Pick out each line below containing "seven".

====== Supplied data ======

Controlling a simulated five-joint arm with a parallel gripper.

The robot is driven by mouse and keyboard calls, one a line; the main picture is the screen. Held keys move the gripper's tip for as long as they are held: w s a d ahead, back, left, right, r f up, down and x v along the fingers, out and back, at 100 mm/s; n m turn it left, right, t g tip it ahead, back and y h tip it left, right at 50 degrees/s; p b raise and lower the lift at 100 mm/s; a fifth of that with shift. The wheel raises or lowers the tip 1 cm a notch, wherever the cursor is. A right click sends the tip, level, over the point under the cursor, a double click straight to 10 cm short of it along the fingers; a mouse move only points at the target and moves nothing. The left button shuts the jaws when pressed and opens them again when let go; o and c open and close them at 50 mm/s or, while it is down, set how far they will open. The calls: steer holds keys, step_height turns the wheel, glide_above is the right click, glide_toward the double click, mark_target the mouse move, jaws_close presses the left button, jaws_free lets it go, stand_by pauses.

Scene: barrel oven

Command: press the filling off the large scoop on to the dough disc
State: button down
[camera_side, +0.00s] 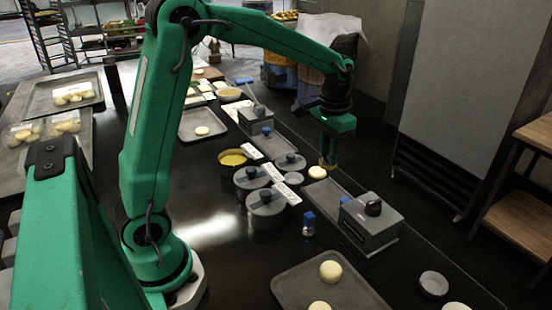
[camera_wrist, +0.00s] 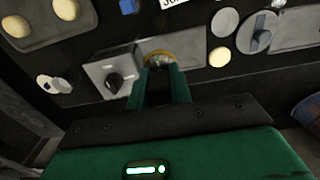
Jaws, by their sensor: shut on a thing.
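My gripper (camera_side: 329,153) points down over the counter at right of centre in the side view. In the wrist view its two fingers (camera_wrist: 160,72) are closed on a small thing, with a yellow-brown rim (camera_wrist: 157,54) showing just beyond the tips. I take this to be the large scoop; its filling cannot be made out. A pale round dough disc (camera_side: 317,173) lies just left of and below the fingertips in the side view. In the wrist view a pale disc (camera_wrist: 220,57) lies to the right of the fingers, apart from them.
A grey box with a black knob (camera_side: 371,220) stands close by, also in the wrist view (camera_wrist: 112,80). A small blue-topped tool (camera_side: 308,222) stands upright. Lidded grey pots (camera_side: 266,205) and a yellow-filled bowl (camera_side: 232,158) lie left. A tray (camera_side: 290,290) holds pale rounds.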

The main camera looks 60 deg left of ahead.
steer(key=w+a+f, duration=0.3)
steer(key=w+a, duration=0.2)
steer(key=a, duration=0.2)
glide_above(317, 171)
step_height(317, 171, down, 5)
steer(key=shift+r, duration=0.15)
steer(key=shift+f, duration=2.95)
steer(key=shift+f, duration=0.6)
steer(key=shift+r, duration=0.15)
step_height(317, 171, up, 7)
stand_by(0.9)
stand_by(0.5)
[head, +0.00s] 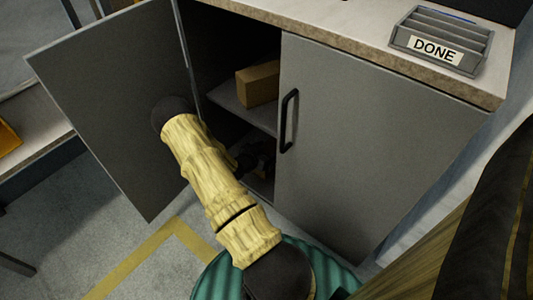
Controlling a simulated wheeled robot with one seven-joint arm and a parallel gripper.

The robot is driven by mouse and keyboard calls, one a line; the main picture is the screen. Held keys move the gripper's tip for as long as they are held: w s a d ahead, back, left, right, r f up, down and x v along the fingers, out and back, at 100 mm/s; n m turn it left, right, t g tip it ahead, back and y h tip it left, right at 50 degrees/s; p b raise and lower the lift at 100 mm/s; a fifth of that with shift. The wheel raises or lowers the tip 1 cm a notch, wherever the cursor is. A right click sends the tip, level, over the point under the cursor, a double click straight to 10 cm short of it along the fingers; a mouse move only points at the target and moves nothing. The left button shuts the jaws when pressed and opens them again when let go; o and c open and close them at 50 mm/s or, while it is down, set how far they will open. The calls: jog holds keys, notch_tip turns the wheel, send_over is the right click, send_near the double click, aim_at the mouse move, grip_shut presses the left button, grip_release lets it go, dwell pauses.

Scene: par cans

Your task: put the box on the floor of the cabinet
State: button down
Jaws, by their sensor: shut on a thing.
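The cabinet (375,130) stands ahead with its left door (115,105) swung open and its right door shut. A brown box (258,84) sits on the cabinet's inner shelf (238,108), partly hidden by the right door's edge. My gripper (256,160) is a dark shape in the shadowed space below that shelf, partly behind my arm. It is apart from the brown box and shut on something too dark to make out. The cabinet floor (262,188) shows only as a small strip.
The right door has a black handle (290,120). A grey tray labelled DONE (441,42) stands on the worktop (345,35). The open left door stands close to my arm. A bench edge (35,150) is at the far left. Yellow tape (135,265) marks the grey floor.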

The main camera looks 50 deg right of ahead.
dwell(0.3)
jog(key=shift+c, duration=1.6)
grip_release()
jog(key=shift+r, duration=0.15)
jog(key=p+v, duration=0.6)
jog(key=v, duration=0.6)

======
====== Supplied data ======

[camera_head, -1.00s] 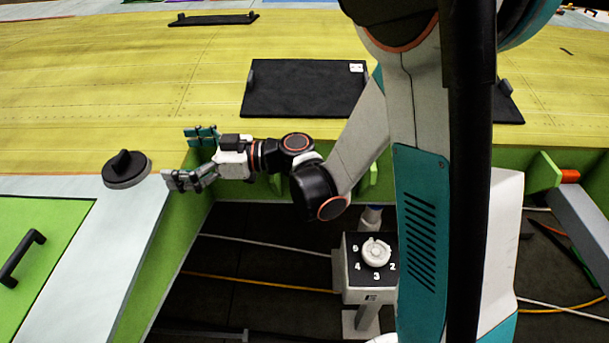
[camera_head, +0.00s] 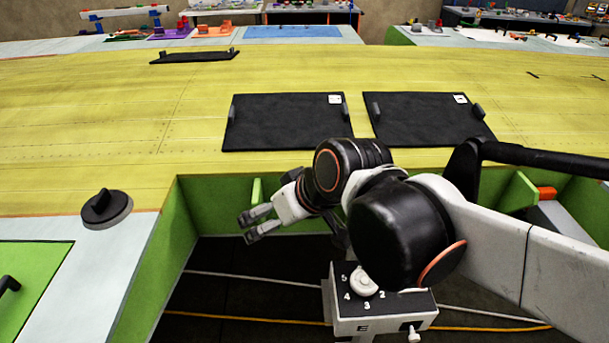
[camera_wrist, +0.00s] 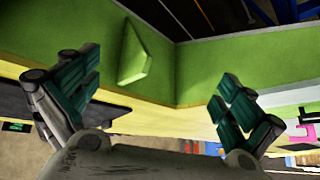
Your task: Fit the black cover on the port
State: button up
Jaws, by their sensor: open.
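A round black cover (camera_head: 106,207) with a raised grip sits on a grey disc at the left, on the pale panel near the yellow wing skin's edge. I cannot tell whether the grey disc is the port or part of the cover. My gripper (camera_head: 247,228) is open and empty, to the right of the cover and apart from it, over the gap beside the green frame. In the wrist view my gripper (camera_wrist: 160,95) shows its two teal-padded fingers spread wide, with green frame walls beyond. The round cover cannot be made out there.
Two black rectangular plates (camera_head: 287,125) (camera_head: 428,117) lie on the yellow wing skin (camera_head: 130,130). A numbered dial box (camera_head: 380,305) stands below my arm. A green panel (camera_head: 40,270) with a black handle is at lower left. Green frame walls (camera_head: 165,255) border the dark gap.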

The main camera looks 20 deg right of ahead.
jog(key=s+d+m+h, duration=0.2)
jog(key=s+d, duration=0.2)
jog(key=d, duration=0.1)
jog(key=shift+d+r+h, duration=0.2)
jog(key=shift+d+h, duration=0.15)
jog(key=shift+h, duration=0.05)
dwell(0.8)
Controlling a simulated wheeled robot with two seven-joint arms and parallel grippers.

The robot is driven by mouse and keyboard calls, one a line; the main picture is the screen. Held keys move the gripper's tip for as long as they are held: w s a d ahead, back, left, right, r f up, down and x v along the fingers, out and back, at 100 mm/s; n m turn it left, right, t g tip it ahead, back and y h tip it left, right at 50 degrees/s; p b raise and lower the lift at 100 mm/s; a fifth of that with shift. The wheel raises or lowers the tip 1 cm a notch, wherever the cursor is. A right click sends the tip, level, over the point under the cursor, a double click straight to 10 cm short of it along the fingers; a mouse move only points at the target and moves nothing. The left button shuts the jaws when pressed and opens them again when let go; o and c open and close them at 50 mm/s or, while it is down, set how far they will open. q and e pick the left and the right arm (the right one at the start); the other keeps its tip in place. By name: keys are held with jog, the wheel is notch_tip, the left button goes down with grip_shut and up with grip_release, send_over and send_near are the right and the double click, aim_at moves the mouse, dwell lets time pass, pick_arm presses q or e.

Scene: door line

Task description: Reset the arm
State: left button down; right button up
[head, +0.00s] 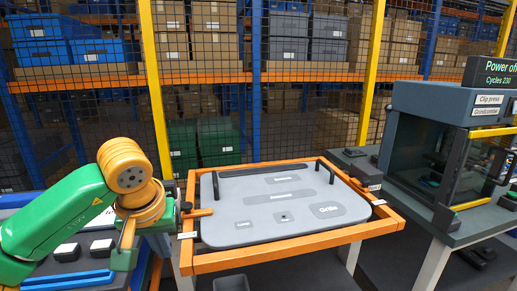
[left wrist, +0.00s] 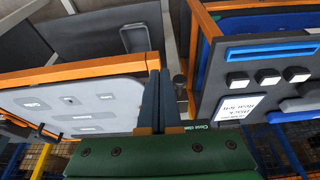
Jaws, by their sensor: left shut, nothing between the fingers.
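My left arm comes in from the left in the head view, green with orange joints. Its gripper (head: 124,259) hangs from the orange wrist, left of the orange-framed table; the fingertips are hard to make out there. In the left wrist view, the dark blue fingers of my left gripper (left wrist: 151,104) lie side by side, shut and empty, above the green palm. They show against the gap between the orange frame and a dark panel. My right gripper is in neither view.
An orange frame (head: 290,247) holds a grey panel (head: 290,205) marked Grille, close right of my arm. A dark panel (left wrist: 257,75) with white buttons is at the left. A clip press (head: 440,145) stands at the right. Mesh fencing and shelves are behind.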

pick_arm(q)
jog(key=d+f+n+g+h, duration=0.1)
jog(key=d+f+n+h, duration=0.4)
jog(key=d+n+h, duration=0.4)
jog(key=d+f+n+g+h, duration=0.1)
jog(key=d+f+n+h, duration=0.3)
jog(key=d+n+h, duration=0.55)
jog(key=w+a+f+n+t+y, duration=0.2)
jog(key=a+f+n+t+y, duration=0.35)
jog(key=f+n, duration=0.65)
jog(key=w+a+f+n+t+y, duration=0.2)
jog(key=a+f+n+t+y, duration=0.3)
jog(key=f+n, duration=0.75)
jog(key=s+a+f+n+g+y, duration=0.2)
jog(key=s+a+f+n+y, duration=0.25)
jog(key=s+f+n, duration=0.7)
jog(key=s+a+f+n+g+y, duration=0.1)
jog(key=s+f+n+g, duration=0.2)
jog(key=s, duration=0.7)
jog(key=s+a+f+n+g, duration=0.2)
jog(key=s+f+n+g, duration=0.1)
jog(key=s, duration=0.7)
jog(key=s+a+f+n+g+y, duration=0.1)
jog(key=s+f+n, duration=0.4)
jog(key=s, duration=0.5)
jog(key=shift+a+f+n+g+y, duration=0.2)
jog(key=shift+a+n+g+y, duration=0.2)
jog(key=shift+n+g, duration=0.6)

======
====== Supplied data ======

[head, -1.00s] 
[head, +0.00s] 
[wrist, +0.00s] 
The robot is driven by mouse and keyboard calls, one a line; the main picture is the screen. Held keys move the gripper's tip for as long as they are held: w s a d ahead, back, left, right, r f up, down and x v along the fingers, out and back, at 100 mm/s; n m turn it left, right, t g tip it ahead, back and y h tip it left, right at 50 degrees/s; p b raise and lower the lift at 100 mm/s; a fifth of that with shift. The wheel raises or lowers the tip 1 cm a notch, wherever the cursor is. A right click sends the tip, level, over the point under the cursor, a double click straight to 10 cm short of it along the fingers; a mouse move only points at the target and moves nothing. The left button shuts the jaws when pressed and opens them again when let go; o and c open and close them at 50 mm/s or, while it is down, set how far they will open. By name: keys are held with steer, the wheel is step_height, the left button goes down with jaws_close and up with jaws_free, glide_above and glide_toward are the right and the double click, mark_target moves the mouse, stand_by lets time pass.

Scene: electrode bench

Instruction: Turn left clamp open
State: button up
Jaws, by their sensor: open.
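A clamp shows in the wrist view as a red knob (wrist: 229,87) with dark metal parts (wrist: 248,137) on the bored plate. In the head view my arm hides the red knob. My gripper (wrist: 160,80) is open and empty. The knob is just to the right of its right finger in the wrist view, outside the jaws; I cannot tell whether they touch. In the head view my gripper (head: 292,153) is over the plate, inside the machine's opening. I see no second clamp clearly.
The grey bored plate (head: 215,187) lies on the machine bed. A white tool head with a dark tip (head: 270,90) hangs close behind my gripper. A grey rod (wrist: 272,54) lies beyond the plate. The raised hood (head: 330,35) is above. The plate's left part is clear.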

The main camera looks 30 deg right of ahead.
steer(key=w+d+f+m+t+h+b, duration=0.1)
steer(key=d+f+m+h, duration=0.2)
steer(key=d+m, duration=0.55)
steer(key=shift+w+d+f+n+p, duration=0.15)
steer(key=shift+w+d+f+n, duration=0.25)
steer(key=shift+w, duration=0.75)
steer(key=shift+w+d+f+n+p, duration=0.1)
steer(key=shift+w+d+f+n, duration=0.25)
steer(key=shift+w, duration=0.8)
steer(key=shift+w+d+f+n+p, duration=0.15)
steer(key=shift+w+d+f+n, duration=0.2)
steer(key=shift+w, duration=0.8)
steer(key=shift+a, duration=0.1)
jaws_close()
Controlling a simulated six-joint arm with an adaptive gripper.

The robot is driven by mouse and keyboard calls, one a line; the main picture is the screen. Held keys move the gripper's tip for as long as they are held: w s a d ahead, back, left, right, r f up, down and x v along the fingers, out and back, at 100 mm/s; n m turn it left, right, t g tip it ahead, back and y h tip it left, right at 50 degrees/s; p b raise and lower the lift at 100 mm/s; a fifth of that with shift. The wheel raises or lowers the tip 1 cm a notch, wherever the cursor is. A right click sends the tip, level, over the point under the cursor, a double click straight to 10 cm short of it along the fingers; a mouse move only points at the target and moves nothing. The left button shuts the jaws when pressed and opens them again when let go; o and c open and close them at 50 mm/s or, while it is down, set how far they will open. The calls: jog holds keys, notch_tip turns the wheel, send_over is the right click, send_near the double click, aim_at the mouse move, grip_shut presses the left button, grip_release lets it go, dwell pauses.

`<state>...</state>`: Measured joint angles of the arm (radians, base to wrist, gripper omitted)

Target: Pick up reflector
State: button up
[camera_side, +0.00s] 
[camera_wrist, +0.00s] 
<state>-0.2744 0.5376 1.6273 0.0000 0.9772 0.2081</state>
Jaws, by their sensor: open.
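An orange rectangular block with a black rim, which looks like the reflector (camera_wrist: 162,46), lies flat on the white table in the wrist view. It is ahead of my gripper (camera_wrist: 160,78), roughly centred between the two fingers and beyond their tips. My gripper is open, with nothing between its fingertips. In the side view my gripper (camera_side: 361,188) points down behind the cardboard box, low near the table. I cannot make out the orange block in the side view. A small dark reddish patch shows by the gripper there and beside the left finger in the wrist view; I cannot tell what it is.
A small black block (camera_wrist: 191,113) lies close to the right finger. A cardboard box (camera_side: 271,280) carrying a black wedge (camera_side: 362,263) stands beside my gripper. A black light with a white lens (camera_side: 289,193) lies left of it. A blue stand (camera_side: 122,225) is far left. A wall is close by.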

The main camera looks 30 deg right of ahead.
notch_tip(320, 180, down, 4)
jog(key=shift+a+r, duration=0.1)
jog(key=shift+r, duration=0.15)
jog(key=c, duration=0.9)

======

### Solved problem
Controlling a simulated wheeled robot with one seven-joint arm and a parallel gripper.
Controlling a simulated wheeled robot with two seven-joint arms and parallel grippers.

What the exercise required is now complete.